++++ RECORDS SUPPLIED ++++

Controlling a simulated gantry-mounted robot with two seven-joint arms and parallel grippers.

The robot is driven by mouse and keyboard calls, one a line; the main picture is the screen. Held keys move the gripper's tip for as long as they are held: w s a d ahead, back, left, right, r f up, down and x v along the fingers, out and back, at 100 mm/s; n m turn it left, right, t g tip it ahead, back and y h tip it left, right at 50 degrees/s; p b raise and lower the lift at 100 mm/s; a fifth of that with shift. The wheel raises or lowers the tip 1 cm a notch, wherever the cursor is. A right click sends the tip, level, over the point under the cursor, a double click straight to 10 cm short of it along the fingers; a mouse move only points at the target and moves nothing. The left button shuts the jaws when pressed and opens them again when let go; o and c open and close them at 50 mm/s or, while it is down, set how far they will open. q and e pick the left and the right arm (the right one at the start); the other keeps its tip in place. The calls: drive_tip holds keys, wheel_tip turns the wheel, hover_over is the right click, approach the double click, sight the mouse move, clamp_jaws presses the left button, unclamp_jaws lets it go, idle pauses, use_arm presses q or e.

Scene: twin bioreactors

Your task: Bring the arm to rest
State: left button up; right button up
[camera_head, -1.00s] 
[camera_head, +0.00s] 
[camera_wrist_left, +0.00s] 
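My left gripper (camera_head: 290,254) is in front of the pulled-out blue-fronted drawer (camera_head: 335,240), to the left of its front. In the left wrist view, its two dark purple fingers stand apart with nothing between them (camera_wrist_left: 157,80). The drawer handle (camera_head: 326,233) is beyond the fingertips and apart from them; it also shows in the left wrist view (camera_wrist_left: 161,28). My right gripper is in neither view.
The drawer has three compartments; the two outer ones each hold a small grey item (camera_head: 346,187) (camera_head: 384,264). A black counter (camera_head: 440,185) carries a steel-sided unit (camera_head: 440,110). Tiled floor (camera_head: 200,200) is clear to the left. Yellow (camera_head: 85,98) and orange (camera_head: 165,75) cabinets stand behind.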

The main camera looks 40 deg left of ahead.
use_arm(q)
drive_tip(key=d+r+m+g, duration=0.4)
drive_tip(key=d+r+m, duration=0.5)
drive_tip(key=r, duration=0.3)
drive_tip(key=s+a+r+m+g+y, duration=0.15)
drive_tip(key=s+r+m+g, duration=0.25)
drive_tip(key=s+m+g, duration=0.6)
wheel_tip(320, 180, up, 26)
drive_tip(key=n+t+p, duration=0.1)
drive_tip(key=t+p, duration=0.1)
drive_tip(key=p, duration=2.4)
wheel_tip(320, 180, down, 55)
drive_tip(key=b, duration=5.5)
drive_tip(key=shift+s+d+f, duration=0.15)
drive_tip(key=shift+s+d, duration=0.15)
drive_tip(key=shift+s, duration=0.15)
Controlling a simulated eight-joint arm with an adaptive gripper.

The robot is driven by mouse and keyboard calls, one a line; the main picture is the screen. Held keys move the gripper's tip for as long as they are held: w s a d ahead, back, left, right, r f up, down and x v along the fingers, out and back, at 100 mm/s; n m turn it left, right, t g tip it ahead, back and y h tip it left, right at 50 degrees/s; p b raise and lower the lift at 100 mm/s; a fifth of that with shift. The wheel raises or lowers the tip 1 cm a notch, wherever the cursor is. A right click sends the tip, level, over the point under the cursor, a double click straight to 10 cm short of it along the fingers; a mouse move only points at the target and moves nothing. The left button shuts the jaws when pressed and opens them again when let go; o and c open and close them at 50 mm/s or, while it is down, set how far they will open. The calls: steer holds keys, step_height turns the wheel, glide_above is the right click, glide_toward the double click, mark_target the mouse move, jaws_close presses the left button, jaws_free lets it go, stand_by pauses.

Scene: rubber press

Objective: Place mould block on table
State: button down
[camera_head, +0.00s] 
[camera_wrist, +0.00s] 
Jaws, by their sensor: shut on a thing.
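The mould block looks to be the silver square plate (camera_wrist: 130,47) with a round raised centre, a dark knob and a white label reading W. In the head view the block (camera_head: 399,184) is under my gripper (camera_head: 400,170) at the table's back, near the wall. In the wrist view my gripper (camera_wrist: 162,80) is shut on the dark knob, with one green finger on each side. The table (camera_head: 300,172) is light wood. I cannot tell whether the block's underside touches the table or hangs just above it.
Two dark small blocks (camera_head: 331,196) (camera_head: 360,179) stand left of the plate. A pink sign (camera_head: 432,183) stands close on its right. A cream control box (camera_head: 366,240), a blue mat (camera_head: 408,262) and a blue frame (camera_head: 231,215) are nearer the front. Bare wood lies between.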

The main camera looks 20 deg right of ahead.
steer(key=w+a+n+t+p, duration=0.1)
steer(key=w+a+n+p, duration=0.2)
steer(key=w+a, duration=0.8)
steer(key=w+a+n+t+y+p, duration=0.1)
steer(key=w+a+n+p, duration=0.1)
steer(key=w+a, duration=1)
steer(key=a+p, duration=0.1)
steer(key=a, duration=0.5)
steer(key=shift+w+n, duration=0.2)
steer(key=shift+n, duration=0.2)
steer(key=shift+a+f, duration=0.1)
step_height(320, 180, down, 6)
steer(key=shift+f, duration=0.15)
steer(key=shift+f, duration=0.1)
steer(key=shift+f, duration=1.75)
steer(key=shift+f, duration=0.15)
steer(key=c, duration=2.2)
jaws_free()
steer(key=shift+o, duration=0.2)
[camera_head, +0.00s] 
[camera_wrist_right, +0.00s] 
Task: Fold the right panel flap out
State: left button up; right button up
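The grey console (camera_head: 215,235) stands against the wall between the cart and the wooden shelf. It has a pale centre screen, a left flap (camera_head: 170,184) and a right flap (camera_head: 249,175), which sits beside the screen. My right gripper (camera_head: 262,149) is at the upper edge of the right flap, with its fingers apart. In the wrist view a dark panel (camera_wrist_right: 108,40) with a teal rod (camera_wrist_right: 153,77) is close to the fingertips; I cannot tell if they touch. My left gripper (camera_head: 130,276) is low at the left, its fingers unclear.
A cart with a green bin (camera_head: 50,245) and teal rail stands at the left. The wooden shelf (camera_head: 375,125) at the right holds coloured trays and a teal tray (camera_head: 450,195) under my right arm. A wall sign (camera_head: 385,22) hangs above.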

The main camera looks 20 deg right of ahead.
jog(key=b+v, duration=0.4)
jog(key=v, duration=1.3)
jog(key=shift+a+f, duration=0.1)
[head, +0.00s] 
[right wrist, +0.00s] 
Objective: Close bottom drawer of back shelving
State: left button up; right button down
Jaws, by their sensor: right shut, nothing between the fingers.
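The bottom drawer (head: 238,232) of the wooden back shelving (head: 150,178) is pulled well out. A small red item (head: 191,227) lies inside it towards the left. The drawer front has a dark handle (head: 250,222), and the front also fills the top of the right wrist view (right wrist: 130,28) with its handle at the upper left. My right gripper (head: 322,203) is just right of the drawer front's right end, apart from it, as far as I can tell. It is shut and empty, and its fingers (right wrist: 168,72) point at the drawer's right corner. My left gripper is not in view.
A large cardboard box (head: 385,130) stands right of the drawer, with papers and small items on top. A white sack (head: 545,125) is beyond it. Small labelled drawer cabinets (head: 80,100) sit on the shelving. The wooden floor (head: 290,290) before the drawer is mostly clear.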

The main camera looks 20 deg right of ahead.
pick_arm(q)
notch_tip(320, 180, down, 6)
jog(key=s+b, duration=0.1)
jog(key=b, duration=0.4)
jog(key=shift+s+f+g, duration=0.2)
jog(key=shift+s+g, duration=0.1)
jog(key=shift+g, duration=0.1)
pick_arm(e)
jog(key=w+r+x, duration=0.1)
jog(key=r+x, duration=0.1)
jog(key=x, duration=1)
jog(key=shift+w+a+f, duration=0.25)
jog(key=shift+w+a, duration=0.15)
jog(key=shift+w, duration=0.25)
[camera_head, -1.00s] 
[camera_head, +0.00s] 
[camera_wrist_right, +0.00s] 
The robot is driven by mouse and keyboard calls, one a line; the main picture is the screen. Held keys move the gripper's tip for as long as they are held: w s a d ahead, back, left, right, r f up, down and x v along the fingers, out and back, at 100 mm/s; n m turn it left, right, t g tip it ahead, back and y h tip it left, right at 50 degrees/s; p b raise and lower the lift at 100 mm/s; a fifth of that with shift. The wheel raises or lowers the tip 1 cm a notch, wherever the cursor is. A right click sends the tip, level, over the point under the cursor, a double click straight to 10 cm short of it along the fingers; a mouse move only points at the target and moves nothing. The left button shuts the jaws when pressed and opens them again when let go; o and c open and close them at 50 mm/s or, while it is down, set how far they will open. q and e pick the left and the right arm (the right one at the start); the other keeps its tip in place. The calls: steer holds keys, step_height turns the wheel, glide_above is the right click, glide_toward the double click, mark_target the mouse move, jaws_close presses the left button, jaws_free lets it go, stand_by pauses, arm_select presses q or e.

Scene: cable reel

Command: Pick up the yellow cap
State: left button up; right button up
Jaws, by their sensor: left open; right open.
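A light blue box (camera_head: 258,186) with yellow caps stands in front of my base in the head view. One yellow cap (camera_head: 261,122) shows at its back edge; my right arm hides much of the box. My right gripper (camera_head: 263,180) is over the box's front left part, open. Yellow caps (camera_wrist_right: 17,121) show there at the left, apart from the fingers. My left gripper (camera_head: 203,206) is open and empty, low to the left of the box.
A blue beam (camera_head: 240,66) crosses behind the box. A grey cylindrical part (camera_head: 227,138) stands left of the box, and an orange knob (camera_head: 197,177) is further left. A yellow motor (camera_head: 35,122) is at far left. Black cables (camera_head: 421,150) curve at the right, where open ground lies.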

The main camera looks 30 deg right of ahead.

++++

## EXERCISE GOAL
Exactly the lines from the line with "Task: Fold the right panel flap out" to the line with "State: left button up; right button down", both included, are to be extracted, and no others.

## SOLUTION
Task: Fold the right panel flap out
State: left button up; right button up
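The grey console (camera_head: 215,235) stands against the wall between the cart and the wooden shelf. It has a pale centre screen, a left flap (camera_head: 170,184) and a right flap (camera_head: 249,175), which sits beside the screen. My right gripper (camera_head: 262,149) is at the upper edge of the right flap, with its fingers apart. In the wrist view a dark panel (camera_wrist_right: 108,40) with a teal rod (camera_wrist_right: 153,77) is close to the fingertips; I cannot tell if they touch. My left gripper (camera_head: 130,276) is low at the left, its fingers unclear.
A cart with a green bin (camera_head: 50,245) and teal rail stands at the left. The wooden shelf (camera_head: 375,125) at the right holds coloured trays and a teal tray (camera_head: 450,195) under my right arm. A wall sign (camera_head: 385,22) hangs above.

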The main camera looks 20 deg right of ahead.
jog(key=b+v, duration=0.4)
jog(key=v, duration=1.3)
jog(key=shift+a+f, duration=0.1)
[head, +0.00s] 
[right wrist, +0.00s] 
Objective: Close bottom drawer of back shelving
State: left button up; right button down

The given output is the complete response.